-- start of Rows --

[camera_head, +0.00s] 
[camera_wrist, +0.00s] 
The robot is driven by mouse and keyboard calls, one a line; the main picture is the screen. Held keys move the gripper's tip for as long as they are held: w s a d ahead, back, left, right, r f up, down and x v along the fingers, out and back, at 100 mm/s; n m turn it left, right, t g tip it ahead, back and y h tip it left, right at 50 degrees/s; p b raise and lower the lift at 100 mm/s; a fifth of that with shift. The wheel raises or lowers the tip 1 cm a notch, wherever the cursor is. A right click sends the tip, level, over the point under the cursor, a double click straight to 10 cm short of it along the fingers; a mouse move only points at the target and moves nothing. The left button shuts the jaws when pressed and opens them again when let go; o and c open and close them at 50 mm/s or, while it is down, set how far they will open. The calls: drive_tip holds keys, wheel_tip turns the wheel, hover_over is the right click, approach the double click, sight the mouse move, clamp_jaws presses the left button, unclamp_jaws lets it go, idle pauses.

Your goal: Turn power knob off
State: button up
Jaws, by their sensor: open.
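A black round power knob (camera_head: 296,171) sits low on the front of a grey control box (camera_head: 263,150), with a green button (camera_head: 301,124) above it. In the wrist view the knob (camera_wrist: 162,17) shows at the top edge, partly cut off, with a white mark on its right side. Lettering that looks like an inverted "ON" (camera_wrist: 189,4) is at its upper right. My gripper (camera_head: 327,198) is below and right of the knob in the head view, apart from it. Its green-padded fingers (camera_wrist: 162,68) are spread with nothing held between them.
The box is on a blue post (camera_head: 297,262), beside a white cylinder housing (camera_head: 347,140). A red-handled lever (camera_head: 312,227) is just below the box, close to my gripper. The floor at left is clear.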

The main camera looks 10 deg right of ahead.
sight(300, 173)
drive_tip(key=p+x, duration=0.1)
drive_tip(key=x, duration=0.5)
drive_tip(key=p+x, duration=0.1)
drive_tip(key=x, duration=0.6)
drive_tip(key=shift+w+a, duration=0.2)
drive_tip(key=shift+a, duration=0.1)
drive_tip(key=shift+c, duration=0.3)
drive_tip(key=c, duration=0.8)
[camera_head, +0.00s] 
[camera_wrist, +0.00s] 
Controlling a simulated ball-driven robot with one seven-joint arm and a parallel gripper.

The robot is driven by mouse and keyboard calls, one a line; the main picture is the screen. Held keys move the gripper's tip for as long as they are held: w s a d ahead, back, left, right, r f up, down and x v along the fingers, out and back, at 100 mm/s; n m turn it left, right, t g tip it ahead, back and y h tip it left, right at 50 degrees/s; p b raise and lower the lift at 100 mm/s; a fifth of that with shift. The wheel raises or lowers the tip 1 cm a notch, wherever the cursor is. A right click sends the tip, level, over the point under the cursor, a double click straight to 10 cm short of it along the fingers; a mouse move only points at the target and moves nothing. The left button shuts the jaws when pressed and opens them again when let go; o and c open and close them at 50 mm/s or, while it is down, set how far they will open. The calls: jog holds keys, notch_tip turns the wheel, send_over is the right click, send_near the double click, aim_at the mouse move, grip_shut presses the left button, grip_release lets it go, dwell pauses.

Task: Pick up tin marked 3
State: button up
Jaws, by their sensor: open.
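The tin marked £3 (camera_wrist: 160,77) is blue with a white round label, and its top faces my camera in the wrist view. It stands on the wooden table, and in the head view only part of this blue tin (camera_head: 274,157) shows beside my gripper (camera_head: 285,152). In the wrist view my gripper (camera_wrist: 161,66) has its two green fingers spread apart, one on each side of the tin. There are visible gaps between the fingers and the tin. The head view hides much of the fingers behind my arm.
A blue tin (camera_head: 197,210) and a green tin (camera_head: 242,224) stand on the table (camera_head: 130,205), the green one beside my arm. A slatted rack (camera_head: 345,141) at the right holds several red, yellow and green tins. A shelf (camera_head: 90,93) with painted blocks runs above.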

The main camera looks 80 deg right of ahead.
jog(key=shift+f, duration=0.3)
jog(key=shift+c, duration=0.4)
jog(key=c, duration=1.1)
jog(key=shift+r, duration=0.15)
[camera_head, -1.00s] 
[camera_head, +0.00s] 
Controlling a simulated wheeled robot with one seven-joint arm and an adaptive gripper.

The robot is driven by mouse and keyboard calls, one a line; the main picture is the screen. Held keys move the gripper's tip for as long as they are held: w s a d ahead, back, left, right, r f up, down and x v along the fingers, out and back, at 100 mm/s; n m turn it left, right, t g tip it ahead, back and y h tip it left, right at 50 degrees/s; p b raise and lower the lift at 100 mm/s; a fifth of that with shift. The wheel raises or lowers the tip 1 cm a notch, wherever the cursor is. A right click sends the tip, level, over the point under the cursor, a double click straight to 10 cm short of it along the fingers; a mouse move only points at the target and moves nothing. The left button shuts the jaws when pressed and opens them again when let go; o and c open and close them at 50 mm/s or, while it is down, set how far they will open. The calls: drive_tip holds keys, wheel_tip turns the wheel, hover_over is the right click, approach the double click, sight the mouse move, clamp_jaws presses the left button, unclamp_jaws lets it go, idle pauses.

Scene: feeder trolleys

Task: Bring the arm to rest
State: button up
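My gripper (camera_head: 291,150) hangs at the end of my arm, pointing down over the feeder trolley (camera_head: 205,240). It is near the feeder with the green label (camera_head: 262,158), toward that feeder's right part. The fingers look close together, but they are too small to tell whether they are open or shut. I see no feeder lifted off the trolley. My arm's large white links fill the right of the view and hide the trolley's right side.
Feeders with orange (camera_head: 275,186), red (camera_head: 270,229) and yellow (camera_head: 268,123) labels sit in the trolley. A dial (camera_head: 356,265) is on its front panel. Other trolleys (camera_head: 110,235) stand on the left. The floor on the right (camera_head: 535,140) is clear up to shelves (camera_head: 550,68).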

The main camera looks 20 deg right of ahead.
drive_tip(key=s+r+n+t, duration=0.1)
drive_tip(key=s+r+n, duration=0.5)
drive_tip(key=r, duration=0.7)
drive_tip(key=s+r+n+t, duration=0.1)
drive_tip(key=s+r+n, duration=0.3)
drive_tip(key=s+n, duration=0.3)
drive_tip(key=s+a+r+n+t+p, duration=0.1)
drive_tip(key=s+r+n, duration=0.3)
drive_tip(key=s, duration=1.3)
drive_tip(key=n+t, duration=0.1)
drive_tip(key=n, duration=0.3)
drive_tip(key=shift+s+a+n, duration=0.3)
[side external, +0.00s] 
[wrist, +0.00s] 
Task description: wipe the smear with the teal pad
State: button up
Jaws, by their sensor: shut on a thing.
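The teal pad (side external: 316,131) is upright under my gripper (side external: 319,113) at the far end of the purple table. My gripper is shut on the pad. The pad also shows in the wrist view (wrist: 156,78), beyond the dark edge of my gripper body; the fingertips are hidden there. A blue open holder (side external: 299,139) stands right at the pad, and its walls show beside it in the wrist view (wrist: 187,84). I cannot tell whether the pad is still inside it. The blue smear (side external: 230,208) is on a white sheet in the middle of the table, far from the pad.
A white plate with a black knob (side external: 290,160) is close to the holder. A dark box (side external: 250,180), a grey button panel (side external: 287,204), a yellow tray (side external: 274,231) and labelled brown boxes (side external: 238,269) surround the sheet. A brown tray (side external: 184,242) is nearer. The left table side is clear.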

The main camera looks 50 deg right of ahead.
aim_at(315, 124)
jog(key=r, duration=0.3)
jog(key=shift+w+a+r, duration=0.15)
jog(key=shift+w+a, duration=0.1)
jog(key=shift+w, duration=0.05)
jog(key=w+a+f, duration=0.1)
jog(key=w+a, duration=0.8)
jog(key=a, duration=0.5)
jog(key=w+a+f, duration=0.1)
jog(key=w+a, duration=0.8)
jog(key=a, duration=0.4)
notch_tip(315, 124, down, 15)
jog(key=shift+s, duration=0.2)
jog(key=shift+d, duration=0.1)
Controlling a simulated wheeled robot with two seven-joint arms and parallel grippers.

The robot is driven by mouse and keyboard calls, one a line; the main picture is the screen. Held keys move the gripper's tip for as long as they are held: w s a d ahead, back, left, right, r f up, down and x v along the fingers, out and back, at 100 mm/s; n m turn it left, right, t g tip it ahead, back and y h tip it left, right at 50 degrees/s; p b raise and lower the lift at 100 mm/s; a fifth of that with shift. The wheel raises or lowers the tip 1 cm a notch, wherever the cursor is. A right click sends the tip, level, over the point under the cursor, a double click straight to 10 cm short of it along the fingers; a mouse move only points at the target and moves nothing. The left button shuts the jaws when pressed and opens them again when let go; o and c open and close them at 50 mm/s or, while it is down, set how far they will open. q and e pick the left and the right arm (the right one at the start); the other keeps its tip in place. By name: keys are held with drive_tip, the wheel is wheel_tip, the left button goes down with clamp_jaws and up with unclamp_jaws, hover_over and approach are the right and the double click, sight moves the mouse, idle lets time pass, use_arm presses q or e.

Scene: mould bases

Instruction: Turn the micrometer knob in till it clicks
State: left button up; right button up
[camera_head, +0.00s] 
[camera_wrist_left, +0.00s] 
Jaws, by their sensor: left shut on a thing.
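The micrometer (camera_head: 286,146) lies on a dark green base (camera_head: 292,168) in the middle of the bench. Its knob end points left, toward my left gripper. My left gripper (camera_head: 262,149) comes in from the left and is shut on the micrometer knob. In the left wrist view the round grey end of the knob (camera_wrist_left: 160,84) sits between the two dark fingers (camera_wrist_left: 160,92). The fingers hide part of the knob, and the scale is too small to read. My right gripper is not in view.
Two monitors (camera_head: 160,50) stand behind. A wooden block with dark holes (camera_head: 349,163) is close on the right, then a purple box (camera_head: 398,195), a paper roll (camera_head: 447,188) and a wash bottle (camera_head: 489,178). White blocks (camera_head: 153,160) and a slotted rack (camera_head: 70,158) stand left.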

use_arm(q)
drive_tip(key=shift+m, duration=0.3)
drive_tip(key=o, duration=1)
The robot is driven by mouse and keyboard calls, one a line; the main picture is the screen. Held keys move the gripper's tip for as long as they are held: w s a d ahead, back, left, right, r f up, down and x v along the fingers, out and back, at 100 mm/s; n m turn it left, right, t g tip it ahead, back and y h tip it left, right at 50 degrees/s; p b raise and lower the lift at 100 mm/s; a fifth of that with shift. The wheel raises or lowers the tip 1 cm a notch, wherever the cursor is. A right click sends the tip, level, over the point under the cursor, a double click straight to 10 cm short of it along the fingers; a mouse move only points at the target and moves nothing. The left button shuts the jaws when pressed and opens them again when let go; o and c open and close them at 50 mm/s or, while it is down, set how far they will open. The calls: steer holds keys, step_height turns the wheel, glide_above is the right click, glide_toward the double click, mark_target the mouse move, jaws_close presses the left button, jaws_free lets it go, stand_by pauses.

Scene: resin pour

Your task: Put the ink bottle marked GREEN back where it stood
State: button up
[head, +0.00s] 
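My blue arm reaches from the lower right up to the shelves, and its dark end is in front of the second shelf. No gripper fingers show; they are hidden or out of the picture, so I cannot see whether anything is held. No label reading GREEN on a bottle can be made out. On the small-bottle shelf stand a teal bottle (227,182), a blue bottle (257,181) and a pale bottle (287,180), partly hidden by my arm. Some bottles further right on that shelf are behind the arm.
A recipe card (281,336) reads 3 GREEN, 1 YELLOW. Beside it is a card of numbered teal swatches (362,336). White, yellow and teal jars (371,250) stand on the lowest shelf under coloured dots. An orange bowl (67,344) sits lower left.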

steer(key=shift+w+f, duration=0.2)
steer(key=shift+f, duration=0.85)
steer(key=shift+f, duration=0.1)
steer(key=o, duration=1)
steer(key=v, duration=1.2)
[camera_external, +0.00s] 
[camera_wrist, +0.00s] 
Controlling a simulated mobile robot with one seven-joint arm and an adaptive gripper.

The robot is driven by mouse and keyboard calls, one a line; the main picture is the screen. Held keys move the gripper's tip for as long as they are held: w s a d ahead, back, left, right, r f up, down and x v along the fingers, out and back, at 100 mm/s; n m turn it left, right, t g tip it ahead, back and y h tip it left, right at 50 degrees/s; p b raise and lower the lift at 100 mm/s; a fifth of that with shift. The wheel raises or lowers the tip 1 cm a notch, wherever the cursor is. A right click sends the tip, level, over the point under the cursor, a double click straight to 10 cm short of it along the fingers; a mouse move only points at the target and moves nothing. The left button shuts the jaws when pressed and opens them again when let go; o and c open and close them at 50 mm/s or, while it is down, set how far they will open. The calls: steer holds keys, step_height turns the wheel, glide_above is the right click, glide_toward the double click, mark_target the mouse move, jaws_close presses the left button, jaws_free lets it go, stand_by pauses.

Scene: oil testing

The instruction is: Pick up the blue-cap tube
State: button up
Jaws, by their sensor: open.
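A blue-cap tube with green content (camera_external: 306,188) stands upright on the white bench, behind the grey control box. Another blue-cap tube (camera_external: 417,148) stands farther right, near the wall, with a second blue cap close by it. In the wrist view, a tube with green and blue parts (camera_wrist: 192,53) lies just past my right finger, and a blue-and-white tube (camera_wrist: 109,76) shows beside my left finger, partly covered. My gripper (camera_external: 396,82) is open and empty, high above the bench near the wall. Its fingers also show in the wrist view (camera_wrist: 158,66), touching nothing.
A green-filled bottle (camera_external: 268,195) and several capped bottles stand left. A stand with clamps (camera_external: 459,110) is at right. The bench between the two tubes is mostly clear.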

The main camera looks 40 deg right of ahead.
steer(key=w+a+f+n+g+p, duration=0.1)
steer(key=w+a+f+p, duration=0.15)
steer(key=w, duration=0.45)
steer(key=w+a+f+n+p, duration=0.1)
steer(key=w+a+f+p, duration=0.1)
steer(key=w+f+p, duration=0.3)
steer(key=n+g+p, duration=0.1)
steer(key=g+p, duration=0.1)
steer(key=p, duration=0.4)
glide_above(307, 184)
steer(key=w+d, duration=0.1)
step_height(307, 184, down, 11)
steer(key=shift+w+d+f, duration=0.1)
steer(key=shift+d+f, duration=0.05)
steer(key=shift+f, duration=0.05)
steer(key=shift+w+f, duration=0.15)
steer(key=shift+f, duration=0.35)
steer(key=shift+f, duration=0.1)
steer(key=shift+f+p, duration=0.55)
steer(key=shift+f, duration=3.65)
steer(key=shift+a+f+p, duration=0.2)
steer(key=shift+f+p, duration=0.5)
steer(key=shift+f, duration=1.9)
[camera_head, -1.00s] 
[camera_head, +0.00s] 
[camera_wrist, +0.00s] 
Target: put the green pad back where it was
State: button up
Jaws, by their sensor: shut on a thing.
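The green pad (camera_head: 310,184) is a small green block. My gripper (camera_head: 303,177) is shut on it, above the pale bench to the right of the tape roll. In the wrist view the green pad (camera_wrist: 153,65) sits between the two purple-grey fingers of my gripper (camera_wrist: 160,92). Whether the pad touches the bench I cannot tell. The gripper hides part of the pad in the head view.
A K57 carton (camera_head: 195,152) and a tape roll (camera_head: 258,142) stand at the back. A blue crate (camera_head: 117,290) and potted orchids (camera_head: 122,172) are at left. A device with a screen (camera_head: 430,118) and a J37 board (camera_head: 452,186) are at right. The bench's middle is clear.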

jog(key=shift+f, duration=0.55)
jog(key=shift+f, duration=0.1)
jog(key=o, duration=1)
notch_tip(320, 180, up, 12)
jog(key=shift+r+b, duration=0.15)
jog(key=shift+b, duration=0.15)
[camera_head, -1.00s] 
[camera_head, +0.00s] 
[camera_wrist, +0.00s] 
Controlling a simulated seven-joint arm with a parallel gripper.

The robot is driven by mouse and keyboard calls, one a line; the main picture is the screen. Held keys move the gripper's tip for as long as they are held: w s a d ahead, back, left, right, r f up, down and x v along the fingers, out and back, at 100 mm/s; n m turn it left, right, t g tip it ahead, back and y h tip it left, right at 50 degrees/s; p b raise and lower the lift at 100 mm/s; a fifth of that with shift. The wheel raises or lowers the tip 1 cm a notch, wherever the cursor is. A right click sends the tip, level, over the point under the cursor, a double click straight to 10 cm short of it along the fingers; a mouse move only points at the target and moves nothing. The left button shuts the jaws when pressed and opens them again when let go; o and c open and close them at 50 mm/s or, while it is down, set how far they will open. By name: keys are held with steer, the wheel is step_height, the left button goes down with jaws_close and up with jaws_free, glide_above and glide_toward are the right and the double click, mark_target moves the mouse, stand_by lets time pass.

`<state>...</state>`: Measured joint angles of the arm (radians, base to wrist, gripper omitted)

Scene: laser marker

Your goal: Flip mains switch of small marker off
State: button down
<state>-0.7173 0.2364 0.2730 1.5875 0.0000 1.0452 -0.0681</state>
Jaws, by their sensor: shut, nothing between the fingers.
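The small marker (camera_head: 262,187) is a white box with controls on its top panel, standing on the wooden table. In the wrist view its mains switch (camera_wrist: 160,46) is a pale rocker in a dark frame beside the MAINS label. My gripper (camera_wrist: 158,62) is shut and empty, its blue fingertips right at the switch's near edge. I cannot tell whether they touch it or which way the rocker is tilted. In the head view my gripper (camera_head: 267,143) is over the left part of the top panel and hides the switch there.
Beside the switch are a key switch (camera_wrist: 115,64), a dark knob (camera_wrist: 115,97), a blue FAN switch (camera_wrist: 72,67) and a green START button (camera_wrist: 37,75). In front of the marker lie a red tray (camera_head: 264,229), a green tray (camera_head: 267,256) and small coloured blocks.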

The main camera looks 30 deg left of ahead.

-- end of Rows --

Set task –
Which lines include "joint"? Copy each of them out.

Exercise result –
Controlling a simulated ball-driven robot with one seven-joint arm and a parallel gripper.
Controlling a simulated wheeled robot with one seven-joint arm and an adaptive gripper.
Controlling a simulated wheeled robot with two seven-joint arms and parallel grippers.
Controlling a simulated mobile robot with one seven-joint arm and an adaptive gripper.
Controlling a simulated seven-joint arm with a parallel gripper.
`<state>...</state>`: Measured joint angles of the arm (radians, base to wrist, gripper omitted)

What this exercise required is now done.